[Recorded robot episodes]

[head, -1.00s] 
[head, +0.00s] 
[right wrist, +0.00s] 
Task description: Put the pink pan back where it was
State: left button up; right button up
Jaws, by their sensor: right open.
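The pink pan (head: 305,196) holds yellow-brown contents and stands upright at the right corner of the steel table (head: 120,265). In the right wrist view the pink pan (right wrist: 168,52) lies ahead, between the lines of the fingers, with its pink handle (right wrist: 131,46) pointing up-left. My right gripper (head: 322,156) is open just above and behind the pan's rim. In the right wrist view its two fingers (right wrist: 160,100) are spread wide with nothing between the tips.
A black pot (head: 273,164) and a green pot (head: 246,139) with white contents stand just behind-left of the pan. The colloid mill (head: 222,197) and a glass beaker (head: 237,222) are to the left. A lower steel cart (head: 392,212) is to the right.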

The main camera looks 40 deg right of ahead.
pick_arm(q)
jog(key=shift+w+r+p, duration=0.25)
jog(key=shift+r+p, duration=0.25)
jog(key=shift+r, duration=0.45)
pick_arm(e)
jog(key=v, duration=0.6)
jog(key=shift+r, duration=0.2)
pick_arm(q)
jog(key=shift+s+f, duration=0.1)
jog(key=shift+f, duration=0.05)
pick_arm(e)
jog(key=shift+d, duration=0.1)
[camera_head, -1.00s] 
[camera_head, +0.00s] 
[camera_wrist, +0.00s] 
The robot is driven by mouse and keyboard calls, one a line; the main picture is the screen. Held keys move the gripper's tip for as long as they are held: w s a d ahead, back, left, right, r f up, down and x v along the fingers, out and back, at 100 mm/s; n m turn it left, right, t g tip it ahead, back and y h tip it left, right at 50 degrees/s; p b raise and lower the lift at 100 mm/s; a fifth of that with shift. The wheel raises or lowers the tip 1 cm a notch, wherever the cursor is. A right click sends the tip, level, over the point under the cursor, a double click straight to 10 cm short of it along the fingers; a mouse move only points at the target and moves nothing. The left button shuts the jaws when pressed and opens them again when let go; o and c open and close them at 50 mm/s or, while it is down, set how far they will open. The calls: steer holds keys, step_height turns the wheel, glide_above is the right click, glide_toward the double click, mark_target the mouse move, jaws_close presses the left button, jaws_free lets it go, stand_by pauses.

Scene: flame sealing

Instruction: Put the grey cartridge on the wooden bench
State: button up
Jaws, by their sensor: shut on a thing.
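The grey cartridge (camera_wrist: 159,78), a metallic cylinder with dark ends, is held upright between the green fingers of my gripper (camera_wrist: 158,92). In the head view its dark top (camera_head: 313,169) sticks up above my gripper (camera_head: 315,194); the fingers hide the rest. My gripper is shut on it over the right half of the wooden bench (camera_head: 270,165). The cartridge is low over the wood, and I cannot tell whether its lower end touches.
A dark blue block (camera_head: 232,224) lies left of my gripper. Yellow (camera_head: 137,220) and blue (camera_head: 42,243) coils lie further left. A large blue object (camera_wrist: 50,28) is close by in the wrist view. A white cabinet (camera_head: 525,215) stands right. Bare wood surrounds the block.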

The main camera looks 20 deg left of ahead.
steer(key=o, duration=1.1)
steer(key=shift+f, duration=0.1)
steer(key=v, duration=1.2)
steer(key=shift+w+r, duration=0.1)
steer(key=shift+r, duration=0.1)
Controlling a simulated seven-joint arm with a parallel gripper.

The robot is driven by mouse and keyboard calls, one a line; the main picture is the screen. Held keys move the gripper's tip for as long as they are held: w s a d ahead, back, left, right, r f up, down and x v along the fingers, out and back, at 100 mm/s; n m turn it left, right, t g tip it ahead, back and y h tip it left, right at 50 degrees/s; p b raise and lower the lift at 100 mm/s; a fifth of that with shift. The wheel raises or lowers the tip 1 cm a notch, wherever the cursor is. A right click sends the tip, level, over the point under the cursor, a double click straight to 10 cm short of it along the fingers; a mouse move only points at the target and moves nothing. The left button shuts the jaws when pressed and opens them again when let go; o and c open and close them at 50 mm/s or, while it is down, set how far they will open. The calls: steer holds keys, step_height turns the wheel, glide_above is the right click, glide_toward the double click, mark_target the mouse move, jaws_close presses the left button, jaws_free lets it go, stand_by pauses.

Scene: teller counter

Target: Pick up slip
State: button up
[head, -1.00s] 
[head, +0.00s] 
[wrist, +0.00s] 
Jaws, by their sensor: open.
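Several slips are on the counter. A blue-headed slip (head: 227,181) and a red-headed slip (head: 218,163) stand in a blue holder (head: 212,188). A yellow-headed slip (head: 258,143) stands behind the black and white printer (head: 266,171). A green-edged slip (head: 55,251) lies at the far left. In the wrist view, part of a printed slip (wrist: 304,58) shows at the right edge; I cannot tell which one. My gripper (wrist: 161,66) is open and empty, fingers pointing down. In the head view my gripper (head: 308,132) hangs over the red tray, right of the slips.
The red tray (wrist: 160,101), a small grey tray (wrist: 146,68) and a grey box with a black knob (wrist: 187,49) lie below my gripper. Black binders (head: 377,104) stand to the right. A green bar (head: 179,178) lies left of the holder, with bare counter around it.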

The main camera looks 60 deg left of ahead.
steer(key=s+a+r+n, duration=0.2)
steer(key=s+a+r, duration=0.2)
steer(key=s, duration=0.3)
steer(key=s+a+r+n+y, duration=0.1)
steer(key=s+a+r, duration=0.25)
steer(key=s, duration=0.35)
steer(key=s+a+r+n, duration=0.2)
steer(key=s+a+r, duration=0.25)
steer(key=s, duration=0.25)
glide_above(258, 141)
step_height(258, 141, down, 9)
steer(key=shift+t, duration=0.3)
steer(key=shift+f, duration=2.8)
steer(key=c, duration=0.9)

- YOUR GOAL -
Return only the lines spanning from the first line of the material through the line with "State: left button up; right button up", copied exactly, both ends kept.

- THE ANSWER -
[head, -1.00s] 
[head, +0.00s] 
[right wrist, +0.00s] 
Task description: Put the pink pan back where it was
State: left button up; right button up

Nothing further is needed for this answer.